Kino und Politik: der französische Regisseur Bertrand Tavernier über die Macht der Empörung und seinen Film „Holy Lola“

Monsieur Tavernier, Sie drehen Filme über ernste Themen, über Krieg oder soziales Elend in Frankreich. Trotzdem sitzen Sie hier und lachen.

Wenn Sie meine Arbeit beschreiben, klingt das, als sei ich ein schrecklich langweiliger Mensch. Ich wache nicht jeden Morgen auf und überlege mir, wie ich die Welt retten kann. Ich möchte Spaß haben. Und ich habe gute Laune, weil ich schon mit zwölf Filmemacher werden wollte, und ich bin es geworden, mit Leidenschaft und ohne Kompromisse.

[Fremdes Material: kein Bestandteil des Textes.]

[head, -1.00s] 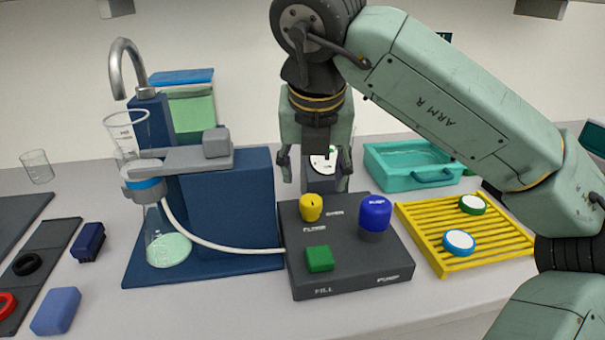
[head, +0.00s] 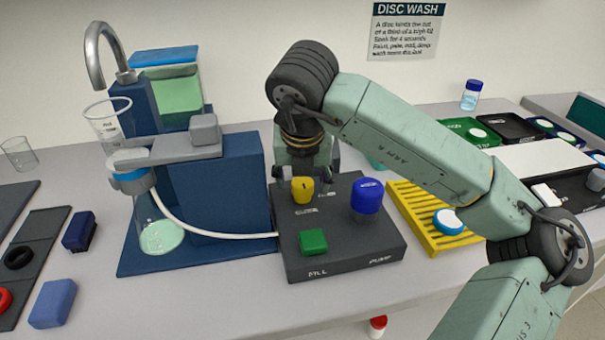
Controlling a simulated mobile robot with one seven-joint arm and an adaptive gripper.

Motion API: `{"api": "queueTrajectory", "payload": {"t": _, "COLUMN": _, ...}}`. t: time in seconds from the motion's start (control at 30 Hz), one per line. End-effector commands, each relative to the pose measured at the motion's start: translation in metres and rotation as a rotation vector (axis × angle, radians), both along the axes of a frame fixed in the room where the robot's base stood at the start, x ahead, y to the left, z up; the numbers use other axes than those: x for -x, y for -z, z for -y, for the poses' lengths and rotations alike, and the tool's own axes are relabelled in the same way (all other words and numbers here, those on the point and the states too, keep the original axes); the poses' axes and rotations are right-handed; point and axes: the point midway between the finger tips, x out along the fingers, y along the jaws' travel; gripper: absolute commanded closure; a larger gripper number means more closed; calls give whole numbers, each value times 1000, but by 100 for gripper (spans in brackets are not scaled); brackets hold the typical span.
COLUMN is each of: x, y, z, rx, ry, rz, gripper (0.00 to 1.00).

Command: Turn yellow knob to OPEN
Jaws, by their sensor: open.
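The yellow knob (head: 302,189) stands upright at the back left of the dark control box (head: 340,255). Small white lettering lies beside and in front of it, too small to read surely. My gripper (head: 306,172) points down at the knob from above and behind. Its fingers are open, one to each side of the knob at the back of the box. I cannot tell whether they touch the knob or how deep they reach. The knob's top mark is not clear in this view.
A blue knob (head: 367,196) stands right of the yellow one, and a green button (head: 313,241) in front. A white hose (head: 220,234) runs from the flask (head: 160,235) to the box. A yellow rack (head: 437,240) stands to the right, partly behind my arm.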

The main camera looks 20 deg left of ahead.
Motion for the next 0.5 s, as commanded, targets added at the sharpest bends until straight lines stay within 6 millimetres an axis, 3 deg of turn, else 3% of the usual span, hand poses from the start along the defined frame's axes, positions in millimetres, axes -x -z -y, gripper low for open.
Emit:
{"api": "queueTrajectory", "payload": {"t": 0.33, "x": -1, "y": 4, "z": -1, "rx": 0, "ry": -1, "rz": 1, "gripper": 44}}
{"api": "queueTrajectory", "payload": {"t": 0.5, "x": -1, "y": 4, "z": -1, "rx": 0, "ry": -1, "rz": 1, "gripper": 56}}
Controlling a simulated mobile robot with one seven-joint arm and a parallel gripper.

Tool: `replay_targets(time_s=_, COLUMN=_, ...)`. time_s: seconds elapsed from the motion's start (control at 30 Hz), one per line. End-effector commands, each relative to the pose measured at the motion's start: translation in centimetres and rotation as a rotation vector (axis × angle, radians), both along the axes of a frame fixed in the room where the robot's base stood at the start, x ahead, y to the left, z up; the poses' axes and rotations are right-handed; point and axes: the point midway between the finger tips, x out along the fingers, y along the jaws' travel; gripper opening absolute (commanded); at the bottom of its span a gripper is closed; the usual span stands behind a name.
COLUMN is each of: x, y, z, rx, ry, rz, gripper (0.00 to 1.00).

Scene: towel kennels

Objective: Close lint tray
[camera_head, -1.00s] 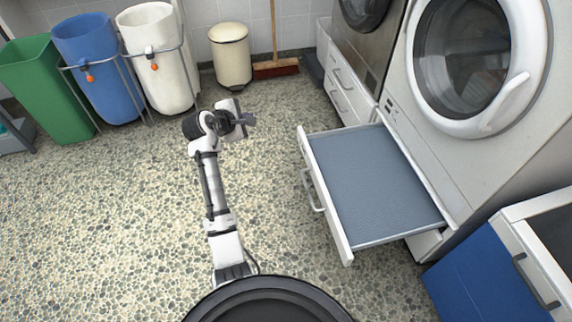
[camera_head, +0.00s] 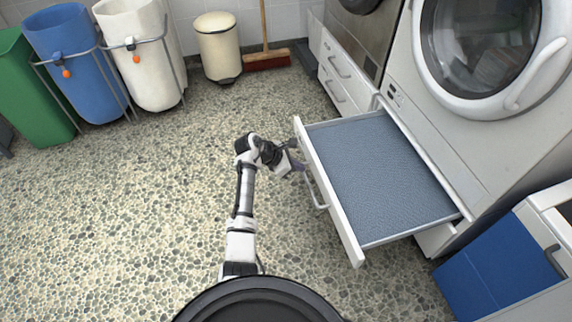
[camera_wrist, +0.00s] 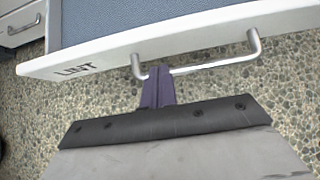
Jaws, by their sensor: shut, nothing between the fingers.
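The lint tray (camera_head: 378,178) is a white-fronted drawer with a blue-grey mesh bed, pulled out from under the white machine. Its front panel (camera_wrist: 100,62) fills the upper wrist view and is marked LINT. A metal bar handle (camera_head: 318,192) is fixed to that front; it also shows in the wrist view (camera_wrist: 220,66). My gripper (camera_head: 300,167) is beside the outer face of the tray front, near the handle. In the wrist view my gripper's dark fingers (camera_wrist: 157,78) are together and overlap the handle bar near its left end. I cannot tell whether they touch it.
A blue door or panel (camera_head: 500,262) stands at the right, near the tray's near end. A cream pedal bin (camera_head: 218,48), a broom (camera_head: 266,60) and a blue bin (camera_head: 75,60) stand at the back. The pebbled floor left of the tray is clear.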

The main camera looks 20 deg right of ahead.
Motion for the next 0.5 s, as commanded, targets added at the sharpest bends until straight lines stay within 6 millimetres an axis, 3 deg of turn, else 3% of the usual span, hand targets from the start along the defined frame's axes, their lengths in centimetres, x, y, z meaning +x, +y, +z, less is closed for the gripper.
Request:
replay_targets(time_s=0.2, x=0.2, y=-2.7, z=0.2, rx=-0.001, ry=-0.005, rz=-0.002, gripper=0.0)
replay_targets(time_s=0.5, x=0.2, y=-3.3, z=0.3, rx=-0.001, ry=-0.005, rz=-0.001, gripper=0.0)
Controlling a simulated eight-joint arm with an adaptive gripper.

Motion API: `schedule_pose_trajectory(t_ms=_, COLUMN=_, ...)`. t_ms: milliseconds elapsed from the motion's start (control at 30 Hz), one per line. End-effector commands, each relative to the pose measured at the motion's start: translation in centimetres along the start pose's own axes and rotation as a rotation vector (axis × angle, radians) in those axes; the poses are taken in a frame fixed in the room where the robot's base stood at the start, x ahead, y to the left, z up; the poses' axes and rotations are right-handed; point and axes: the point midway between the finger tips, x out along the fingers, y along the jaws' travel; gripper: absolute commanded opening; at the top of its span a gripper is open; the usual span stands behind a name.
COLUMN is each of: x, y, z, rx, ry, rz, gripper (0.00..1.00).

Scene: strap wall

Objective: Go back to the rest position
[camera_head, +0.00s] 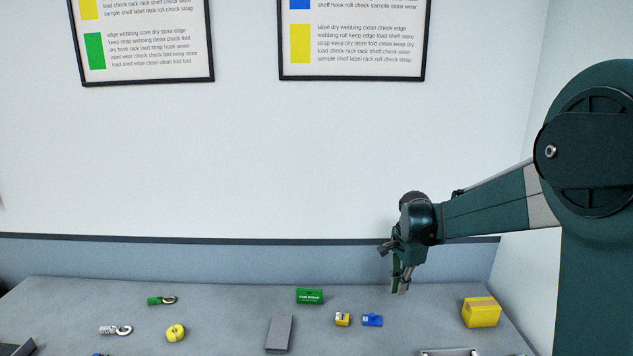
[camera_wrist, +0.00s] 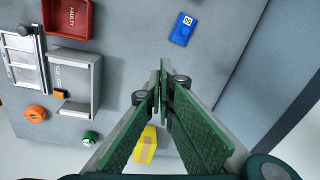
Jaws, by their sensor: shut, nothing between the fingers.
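My gripper (camera_head: 402,286) hangs from my dark green arm above the right part of the grey table (camera_head: 225,310), pointing down. Its fingers are together and hold nothing. In the wrist view the two green fingers of my gripper (camera_wrist: 163,78) meet at their tips, with only tabletop seen past them. No object touches the gripper in either view.
A yellow box (camera_head: 481,312) stands right of my gripper. A blue item (camera_head: 372,320), a small yellow item (camera_head: 342,319), a green box (camera_head: 309,296) and a grey block (camera_head: 279,333) lie to its left. The wrist view shows a red FAULTY bin (camera_wrist: 68,17).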

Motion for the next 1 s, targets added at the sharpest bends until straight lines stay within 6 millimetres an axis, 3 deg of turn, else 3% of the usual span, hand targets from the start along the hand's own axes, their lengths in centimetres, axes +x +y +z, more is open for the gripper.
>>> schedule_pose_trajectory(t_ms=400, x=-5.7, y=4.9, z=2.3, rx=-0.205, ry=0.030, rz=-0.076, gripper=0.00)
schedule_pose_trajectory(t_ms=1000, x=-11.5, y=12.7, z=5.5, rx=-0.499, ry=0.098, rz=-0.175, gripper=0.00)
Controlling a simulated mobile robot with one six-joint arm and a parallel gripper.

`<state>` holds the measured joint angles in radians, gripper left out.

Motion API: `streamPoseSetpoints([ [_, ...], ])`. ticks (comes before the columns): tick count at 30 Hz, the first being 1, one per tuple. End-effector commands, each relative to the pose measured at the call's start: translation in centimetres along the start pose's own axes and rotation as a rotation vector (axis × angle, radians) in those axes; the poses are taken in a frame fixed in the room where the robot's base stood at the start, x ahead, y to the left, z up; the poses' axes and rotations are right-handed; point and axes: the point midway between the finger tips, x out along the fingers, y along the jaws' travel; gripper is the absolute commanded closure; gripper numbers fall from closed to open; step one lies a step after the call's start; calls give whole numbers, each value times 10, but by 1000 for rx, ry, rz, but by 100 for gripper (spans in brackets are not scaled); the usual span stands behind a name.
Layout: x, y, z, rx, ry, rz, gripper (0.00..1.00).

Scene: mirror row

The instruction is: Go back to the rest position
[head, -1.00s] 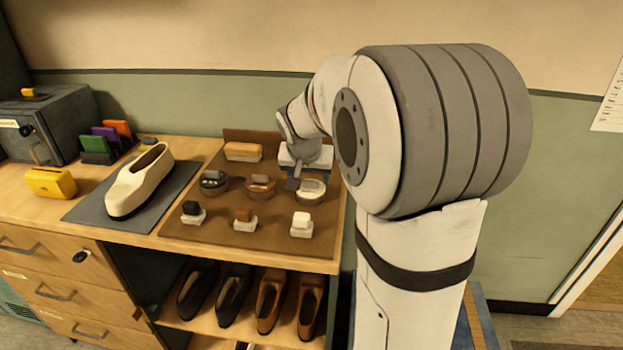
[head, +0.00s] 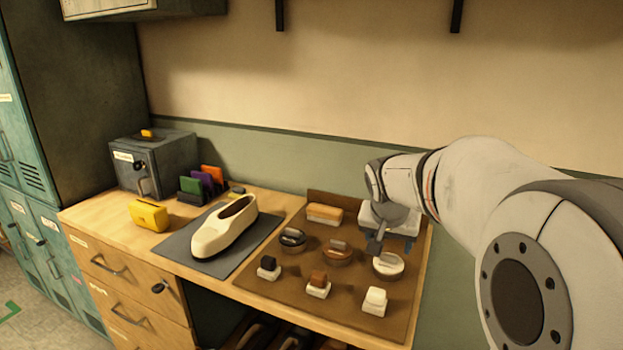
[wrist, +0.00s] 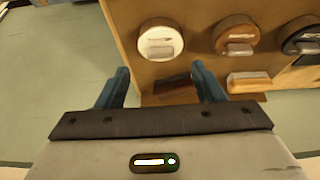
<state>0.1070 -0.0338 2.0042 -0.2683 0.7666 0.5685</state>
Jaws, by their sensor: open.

Sie haben schon als Jugendlicher Volker Schlöndorff kennen gelernt, er war Austauschschüler in Ihrer Klasse.

Ich war 16 und fühlte mich sofort von ihm angezogen. Er war unglaublich intelligent, sprach perfekt Französisch, und wir schauten uns Hunderte von Filmen an. Anders als ich hatte er keineswegs vor, Regisseur zu werden. Aber er lernte in meinem Elternhaus einen Mitarbeiter von Louis Malle kennen, der ihm ein Empfehlungsschreiben mitgab. Darin stand: Lieber Louis, die Bekanntschaft mit einem deutschen Philosophen kann Dir nicht schaden. So wurde Schlöndorff Regieassistent von Louis Malle. Wir waren auch beide Assistenten bei Jean-Pierre Melville. Volker verschaffte sich mit der Autorität eines Deutschen den nötigen Respekt, er wusste, wie man brüllt. Ich dagegen war vollkommen unfähig und stand wie versteinert am Set. Inzwischen kann ich schon mal aus der Haut fahren.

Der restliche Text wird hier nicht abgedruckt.